Have You Considered Shooting Franklin Roosevelt?

BOOTH: You know, you really ought to do something about that stomach. ​

ZANGARA: I do everything about this stomach!

BOOTH: Oh, yes?

ZANGARA: I give up wine, no good. I give up smokes, no good. I quit my work, no good. I move Miami, no good. I take appendix out, no good. Nothing no good. Nothing, nothing, nothing!

BOOTH: Have you considered shooting Franklin Roosevelt?

ZANGARA: You think that help?

BOOTH: It couldn’t hurt.

In the aftermath of the 2016 US presidential election, lots of people wrote lots of thinkpieces about lots of different art that could putatively “explain” This Age of Trump, This Age of Brexit, whether through its content (e.g. Idiocracy) or the cultural discourse surrounding it (e.g. the truly wild amount of controversy and debate about the Ghostbusters remake). I understand the impulse, even if I find it misguided and sad. People want a piece of media to unlock everything because it creates the illusion that you can understand and control things that are either inexplicable or which require you to re-evaluate yourself and your life in a way that’s uncomfortable or even painful. It’s not really that different from why people become conspiracy theorists, though art is usually a less dangerous lens through which to seek clarity. The main musical afflicted with this unfair burden was Hamilton, which was held up as either a celebration of bipartisan procedural democracy or a rebuke to rising xenophobia, depending on what was convenient. But some other musicals got the same treatment, including Evita and Assassins. (Not The Fix though, because no one gives a shit about The Fix.)

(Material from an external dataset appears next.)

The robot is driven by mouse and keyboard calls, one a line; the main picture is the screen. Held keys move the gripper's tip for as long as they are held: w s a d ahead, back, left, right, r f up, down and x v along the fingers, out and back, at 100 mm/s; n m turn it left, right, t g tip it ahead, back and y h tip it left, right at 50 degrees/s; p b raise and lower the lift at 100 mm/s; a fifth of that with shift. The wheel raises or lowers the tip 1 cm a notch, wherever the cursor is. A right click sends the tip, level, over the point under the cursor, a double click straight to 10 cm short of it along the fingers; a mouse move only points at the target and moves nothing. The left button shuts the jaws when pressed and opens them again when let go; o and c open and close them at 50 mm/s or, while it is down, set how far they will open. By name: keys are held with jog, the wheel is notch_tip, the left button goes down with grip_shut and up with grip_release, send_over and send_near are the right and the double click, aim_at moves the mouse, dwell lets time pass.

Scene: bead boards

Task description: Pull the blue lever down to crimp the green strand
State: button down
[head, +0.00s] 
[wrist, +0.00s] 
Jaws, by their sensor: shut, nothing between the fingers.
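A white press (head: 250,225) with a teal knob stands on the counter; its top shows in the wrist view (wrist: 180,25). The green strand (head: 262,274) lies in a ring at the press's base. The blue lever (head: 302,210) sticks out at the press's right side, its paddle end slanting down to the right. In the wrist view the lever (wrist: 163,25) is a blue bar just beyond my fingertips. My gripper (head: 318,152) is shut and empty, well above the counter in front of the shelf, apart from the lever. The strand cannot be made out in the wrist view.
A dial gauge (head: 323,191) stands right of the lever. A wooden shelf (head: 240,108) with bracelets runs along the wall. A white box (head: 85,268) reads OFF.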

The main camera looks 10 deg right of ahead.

Assassins¹ is a very strange musical, even for Stephen Sondheim, one of the form’s most idiosyncratic writers. (He wrote the music and lyrics; John Weidman wrote the book.) It concerns some of the various men and women (mostly men) who assassinated or attempted to assassinate Presidents of the United States, with a particular focus on those who succeeded: John Wilkes Booth, Charles J. Guiteau, Leon Czolgosz and Lee Harvey Oswald. You could say it has a non-linear plot, since it presents the assassinations out of order, but that understates the oddness of its narrative structure.

Between assassinations, all the characters hang out in a kind of purgatory that exists before, after and alongside their lives. John Wilkes Booth, who died in 1865, gives Giuseppe Zangara the idea to shoot FDR in 1933. John Hinckley, Jr. and Sara Jane Moore sing a duet about their plans to kill Ronald Reagan and Gerald Ford respectively. Like Into the Woods, another Sondheim musical, it has an omniscient narrator who comes into conflict with the characters and is eventually destroyed by them. It’s very weird, very dark and very, very funny. It’s one of my favourite musicals of all time.

I don’t think Assassins can explain the current political moment. I don’t think any work of art can, because art just isn’t very good at providing answers like that. But art is excellent at asking questions or reframing how we think. Not much leaves me thinking quite like Assassins does.